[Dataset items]
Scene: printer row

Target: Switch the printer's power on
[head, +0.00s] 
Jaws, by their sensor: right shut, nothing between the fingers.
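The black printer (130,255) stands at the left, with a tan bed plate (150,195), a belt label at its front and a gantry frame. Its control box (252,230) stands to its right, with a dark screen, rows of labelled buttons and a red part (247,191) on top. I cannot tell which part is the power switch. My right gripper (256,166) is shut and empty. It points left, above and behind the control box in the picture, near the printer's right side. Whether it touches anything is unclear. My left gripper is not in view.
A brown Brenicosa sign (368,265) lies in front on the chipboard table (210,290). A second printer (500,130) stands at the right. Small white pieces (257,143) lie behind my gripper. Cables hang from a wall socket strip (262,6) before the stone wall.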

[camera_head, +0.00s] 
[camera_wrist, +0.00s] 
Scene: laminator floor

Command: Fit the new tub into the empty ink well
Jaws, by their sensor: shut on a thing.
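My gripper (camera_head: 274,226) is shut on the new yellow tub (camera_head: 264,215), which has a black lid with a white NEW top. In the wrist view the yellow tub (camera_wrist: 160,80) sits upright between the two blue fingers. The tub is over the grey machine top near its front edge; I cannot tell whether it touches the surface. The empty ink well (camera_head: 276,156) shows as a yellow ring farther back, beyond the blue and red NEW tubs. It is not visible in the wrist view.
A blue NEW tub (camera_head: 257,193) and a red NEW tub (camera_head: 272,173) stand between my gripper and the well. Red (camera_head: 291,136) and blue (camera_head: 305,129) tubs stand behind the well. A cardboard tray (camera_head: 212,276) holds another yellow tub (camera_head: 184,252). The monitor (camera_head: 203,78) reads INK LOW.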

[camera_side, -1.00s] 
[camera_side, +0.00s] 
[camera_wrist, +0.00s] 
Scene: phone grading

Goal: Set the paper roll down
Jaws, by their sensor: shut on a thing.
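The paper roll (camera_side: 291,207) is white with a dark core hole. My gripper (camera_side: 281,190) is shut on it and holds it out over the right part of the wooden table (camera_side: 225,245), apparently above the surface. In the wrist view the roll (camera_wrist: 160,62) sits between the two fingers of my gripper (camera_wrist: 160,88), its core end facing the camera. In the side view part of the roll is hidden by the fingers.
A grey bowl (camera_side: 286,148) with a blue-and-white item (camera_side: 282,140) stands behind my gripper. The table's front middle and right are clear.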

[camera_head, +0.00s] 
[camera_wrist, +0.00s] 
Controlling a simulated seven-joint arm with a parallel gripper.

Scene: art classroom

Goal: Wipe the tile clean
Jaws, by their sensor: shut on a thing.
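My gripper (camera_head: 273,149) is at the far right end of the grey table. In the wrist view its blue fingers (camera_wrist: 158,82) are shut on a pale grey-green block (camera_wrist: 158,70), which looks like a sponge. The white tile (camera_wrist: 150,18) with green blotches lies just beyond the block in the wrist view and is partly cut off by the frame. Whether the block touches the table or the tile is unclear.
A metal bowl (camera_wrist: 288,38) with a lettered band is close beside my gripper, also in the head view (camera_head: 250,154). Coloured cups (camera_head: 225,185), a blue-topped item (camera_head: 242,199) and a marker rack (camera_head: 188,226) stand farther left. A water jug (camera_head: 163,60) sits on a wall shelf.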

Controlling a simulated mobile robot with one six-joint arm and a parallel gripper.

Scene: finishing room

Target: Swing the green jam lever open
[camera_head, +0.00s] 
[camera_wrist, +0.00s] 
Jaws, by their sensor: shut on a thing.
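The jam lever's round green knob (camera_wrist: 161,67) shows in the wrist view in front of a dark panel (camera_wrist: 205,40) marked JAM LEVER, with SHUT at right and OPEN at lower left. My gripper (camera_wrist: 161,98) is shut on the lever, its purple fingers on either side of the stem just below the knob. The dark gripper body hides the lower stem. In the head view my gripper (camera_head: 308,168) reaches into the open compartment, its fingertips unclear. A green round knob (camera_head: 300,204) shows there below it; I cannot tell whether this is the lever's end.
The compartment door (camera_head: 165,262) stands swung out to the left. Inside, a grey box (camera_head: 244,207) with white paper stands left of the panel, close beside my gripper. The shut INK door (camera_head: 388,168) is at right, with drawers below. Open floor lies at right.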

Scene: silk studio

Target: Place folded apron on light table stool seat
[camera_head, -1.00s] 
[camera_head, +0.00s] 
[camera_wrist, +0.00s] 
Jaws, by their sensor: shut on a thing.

◆ Direction:
Reproduce the data shown above exactly.

◆ Answer to this problem:
Scene: printer row

Target: Switch the printer's power on
[head, +0.00s] 
Jaws, by their sensor: right shut, nothing between the fingers.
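The black printer (130,255) stands at the left, with a tan bed plate (150,195), a belt label at its front and a gantry frame. Its control box (252,230) stands to its right, with a dark screen, rows of labelled buttons and a red part (247,191) on top. I cannot tell which part is the power switch. My right gripper (256,166) is shut and empty. It points left, above and behind the control box in the picture, near the printer's right side. Whether it touches anything is unclear. My left gripper is not in view.
A brown Brenicosa sign (368,265) lies in front on the chipboard table (210,290). A second printer (500,130) stands at the right. Small white pieces (257,143) lie behind my gripper. Cables hang from a wall socket strip (262,6) before the stone wall.

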[camera_head, +0.00s] 
[camera_wrist, +0.00s] 
Scene: laminator floor

Command: Fit the new tub into the empty ink well
Jaws, by their sensor: shut on a thing.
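My gripper (camera_head: 274,226) is shut on the new yellow tub (camera_head: 264,215), which has a black lid with a white NEW top. In the wrist view the yellow tub (camera_wrist: 160,80) sits upright between the two blue fingers. The tub is over the grey machine top near its front edge; I cannot tell whether it touches the surface. The empty ink well (camera_head: 276,156) shows as a yellow ring farther back, beyond the blue and red NEW tubs. It is not visible in the wrist view.
A blue NEW tub (camera_head: 257,193) and a red NEW tub (camera_head: 272,173) stand between my gripper and the well. Red (camera_head: 291,136) and blue (camera_head: 305,129) tubs stand behind the well. A cardboard tray (camera_head: 212,276) holds another yellow tub (camera_head: 184,252). The monitor (camera_head: 203,78) reads INK LOW.

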[camera_side, -1.00s] 
[camera_side, +0.00s] 
[camera_wrist, +0.00s] 
Scene: phone grading

Goal: Set the paper roll down
Jaws, by their sensor: shut on a thing.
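The paper roll (camera_side: 291,207) is white with a dark core hole. My gripper (camera_side: 281,190) is shut on it and holds it out over the right part of the wooden table (camera_side: 225,245), apparently above the surface. In the wrist view the roll (camera_wrist: 160,62) sits between the two fingers of my gripper (camera_wrist: 160,88), its core end facing the camera. In the side view part of the roll is hidden by the fingers.
A grey bowl (camera_side: 286,148) with a blue-and-white item (camera_side: 282,140) stands behind my gripper. The table's front middle and right are clear.

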[camera_head, +0.00s] 
[camera_wrist, +0.00s] 
Controlling a simulated seven-joint arm with a parallel gripper.

Scene: art classroom

Goal: Wipe the tile clean
Jaws, by their sensor: shut on a thing.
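My gripper (camera_head: 273,149) is at the far right end of the grey table. In the wrist view its blue fingers (camera_wrist: 158,82) are shut on a pale grey-green block (camera_wrist: 158,70), which looks like a sponge. The white tile (camera_wrist: 150,18) with green blotches lies just beyond the block in the wrist view and is partly cut off by the frame. Whether the block touches the table or the tile is unclear.
A metal bowl (camera_wrist: 288,38) with a lettered band is close beside my gripper, also in the head view (camera_head: 250,154). Coloured cups (camera_head: 225,185), a blue-topped item (camera_head: 242,199) and a marker rack (camera_head: 188,226) stand farther left. A water jug (camera_head: 163,60) sits on a wall shelf.

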Controlling a simulated mobile robot with one six-joint arm and a parallel gripper.

Scene: finishing room

Target: Swing the green jam lever open
[camera_head, +0.00s] 
[camera_wrist, +0.00s] 
Jaws, by their sensor: shut on a thing.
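The jam lever's round green knob (camera_wrist: 161,67) shows in the wrist view in front of a dark panel (camera_wrist: 205,40) marked JAM LEVER, with SHUT at right and OPEN at lower left. My gripper (camera_wrist: 161,98) is shut on the lever, its purple fingers on either side of the stem just below the knob. The dark gripper body hides the lower stem. In the head view my gripper (camera_head: 308,168) reaches into the open compartment, its fingertips unclear. A green round knob (camera_head: 300,204) shows there below it; I cannot tell whether this is the lever's end.
The compartment door (camera_head: 165,262) stands swung out to the left. Inside, a grey box (camera_head: 244,207) with white paper stands left of the panel, close beside my gripper. The shut INK door (camera_head: 388,168) is at right, with drawers below. Open floor lies at right.

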Scene: silk studio

Target: Place folded apron on light table stool seat
[camera_head, -1.00s] 
[camera_head, +0.00s] 
[camera_wrist, +0.00s] 
Jaws, by their sensor: shut on a thing.

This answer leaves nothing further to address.